3. According to the deponent, the applicant is/was the promoter of a Public Lottery being carried out under a Public Lottery Permit number 1052 issued on 27th September 2010 by the Respondent to run for a period from 1st October 2010 to 31st December 2010 which term was subsequently extended by the Respondent to run up to 15th March 2011 (hereinafter referred to as the licence).

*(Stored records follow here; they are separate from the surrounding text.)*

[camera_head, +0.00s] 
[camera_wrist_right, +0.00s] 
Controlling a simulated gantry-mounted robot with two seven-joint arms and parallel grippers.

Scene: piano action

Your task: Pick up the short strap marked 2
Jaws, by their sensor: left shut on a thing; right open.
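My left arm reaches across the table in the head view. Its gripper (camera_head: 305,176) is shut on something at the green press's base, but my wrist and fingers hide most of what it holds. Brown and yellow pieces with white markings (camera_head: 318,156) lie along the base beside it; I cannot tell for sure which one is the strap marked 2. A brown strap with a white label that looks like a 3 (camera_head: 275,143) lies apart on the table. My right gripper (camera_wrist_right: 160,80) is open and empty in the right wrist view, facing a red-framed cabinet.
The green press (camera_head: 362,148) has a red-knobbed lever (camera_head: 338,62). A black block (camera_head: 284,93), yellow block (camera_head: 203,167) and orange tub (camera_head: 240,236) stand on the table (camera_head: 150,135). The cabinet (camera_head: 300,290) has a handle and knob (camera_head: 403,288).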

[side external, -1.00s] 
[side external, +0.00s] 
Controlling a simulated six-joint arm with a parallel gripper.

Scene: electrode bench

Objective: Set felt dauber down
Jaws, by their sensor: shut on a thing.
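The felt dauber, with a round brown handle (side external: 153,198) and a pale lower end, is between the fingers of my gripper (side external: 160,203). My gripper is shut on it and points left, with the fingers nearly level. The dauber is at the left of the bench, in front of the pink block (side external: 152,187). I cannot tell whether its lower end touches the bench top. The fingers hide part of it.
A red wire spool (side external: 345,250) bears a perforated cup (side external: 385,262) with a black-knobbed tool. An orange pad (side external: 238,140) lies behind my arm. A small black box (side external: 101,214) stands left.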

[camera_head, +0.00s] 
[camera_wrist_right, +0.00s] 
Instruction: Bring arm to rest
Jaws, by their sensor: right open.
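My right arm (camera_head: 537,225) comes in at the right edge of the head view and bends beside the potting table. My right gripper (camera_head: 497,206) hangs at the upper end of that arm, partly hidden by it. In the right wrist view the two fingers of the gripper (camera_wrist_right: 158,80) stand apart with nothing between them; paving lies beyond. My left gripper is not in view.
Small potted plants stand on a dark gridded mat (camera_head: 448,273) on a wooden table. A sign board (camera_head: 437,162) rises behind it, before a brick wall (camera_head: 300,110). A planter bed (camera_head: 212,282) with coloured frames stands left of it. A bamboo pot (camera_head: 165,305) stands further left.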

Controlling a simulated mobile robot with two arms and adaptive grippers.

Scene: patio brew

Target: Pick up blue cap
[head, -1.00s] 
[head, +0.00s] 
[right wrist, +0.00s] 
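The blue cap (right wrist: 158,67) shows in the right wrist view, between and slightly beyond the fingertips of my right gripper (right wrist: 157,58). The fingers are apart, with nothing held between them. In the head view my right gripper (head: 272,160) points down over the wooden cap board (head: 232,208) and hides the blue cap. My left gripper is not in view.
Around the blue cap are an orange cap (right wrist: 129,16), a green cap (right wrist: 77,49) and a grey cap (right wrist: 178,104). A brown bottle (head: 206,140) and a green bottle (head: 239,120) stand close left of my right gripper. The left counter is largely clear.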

On the 15th December 2010 whilst the lottery was still running, the Respondent’s director unlawfully sought to rescind the licence extension previously given by the Respondent’s chairman on the 6th December 2010 and due to the said action the applicant applied for judicial review proceedings being High Court Miscellaneous Application 370 of 2010 on 17th December 2010. On 29th December 2010, upon inter partes hearing in the presence of counsel for the parties, the High Court directed that the status quo be maintained subject to the applicant depositing Kshs 50,000,000. 00 into court within 2 days a condition which the deponent avers was duly complied with. The applicant also complied with the Respondent’s conditions contained in the letter dated 20th December 2010 as directed by the Court and vide the letters dated 11th and 13th January 2011, informed the Respondent accordingly.

4. Notwithstanding the said compliance, the Respondent vide a letter dated 13th January 2011 unlawfully issued the applicant and published in the media a purported letter of revocation of licence citing alleged non-compliance with the court order. As the applicant had complied with the Court order, it is deposed that there was no disobedience of the Court order and any attempt to found the revocation on such a ground is preposterous and belies malice and bad faith. According to the deponent, it is only the court upon application that could rule on the issue of compliance with its orders and if so minded discharge them and the Respondent cannot arrogate itself the role of a judge in its own cause.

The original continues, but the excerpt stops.